Downtown Farmington lost power for about 30 minutes during the high winds Sunday at about 6 p.m.
Attorney Paul Mills, who has a law office downtown , said according to his records this is the third time the downtown has unexpectedly lost power since the 1998 ice storm.
The other times were March 2011 and later that year on Dec. 19.
According to AAA, 43.4 million Americans are expected to travel 50 miles or more for the Thanksgiving holiday this year, down slightly from the 44 million Turkey Day travelers last year.
Most of those travelers — roughly 90 percent — will travel by car. Gas prices this year are the lowest since 2010, according to the AAA website. Gas prices in central Maine are averaging $3.43 a gallon this week, according to MaineGasPrices.com.

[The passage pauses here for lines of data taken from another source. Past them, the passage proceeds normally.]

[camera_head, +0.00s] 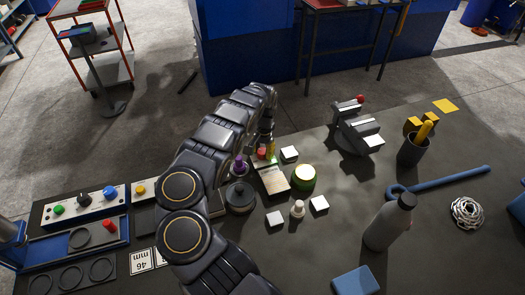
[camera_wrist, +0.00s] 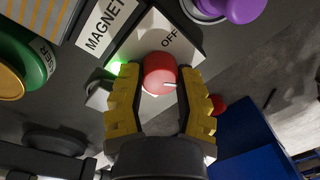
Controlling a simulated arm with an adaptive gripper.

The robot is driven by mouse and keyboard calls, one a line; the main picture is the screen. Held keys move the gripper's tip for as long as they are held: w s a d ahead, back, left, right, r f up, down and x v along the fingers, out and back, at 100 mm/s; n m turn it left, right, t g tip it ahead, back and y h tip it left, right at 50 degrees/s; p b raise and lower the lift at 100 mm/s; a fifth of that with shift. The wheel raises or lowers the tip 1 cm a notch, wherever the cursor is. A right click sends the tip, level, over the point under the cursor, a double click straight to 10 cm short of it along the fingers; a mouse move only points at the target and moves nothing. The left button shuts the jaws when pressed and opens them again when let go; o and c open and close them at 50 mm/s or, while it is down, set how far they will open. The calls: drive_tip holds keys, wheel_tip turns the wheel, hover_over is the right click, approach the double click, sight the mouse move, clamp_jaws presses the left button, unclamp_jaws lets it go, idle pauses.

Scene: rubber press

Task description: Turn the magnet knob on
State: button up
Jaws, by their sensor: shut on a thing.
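The red magnet knob (camera_wrist: 159,72) sits on a white panel (camera_wrist: 192,38) in the wrist view, near a "MAGNET" label (camera_wrist: 103,27) and the word "OFF". A green glow shows on the panel at the knob's left. My gripper (camera_wrist: 160,84) has its yellow-padded fingers on both sides of the knob, shut on it. In the head view my gripper (camera_head: 267,146) is over the far end of the magnet box (camera_head: 273,181), with the red knob (camera_head: 261,153) partly visible there.
A purple-topped piece (camera_head: 239,166) and a dark round piece (camera_head: 240,196) stand left. White blocks (camera_head: 319,204) lie around. A grey bottle (camera_head: 390,222) and a vise (camera_head: 357,128) are further right.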

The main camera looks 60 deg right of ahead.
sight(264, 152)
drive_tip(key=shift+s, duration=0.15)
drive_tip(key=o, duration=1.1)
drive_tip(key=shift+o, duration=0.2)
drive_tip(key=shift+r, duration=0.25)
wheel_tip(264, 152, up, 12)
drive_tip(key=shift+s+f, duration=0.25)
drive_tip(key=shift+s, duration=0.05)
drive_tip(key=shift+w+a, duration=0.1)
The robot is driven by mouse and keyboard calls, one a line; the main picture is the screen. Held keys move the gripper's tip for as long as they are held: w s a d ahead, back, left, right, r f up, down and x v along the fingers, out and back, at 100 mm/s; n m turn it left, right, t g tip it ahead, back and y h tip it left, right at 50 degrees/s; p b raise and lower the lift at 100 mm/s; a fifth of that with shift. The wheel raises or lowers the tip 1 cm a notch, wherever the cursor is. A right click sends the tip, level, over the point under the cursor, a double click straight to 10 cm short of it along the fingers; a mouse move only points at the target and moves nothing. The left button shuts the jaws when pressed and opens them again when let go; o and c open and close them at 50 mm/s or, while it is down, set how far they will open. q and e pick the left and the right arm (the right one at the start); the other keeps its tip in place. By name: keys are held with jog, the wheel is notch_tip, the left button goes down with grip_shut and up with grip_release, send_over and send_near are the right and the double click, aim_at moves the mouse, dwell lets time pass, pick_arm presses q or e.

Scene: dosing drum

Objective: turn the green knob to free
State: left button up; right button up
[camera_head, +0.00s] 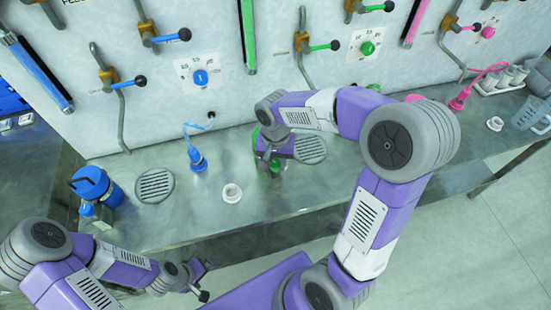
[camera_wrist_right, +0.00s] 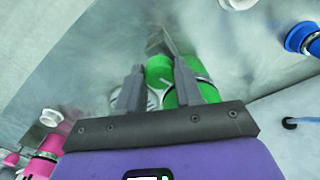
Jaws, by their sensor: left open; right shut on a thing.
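The green knob (camera_head: 367,48) sits on a white square plate with small marks on the back wall. Its pointer direction and the labels are too small to read. My right gripper (camera_head: 268,160) is well below and left of the knob, low over the bench. It is shut on a green fitting (camera_head: 275,168), mostly hidden by the gripper and arm. In the right wrist view the green fitting (camera_wrist_right: 188,88) shows as a green cylinder between the fingers (camera_wrist_right: 161,80). My left gripper (camera_head: 200,285) is open and empty in front of the bench's front edge.
A green-handled lever (camera_head: 325,46) is left of the knob, and a green vertical tube (camera_head: 248,35) further left. Pink connector (camera_head: 459,101) is at right.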

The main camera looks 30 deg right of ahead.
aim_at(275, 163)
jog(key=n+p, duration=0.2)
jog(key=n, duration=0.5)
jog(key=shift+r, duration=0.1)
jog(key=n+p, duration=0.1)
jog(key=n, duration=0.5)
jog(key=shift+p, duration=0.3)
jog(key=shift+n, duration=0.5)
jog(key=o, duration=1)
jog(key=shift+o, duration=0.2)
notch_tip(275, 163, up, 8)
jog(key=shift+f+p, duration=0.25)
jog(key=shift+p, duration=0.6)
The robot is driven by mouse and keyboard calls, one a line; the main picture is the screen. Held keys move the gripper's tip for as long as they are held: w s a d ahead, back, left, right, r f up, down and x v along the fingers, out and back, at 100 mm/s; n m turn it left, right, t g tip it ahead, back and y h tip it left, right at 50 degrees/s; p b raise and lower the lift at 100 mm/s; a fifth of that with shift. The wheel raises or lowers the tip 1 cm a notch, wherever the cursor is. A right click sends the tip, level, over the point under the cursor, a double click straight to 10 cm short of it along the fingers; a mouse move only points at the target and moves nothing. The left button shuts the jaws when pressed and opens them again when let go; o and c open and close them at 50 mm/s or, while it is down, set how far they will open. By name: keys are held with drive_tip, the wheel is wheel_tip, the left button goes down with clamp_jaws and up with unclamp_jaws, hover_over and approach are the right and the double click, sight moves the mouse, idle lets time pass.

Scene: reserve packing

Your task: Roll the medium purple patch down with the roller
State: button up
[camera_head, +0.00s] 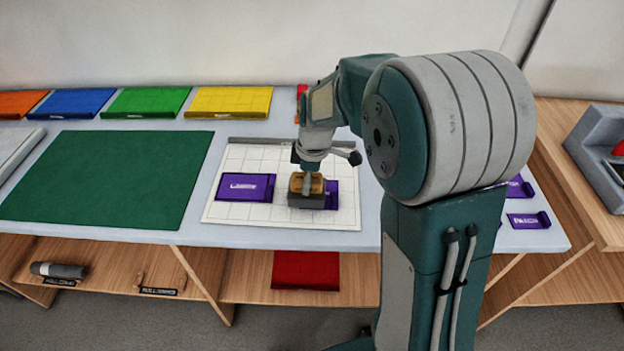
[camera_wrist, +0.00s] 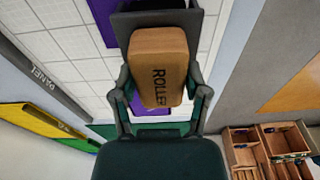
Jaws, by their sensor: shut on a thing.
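My gripper (camera_head: 307,182) is shut on the roller (camera_head: 322,202), a tan block marked ROLLER above a dark grey part. The roller also fills the middle of the wrist view (camera_wrist: 158,65), between my fingers. It is over a purple patch (camera_head: 332,188) on the right half of the white gridded panel (camera_head: 240,160). The roller and my gripper hide most of that patch and its label; purple shows on both sides in the wrist view (camera_wrist: 105,22). I cannot tell whether the roller touches the patch. Another purple patch (camera_head: 246,187) lies flat on the panel's left half.
A green mat (camera_head: 110,180) lies left of the panel. Orange, blue, green and yellow sheets (camera_head: 228,102) line the back edge. Small purple patches (camera_head: 529,220) lie at the table's right end, behind my arm. A lower shelf holds a dark cylinder (camera_head: 58,270) and a red sheet (camera_head: 306,270).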

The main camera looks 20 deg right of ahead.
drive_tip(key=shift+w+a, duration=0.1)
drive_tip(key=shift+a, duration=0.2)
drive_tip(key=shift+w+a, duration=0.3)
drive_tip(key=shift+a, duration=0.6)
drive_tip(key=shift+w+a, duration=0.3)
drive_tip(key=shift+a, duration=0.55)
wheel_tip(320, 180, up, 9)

Rain is predicted for central Maine on Wednesday, one of the two biggest travel days for Thanksgiving, according to the National Weather Service forecast office in Gray with high temperatures near 49.
Wednesday night there will be rain and snow showers, becoming all snow after 3 a.m.. with low temperatures around 27.
On Thanksgiving Day there is a 30 percent chance of snow showers before 7a.m., then becoming partly sunny, with a high near 29.
After that, it’s back to the deep freeze Thursday night, when it will be partly cloudy, with a low around 11 degrees, but without the howling wind felt on Sunday and early Monday.
Sunday, the other big travel day of the Thanksgiving weekend, is forecast to be partly sunny, with temperatures in the 30s.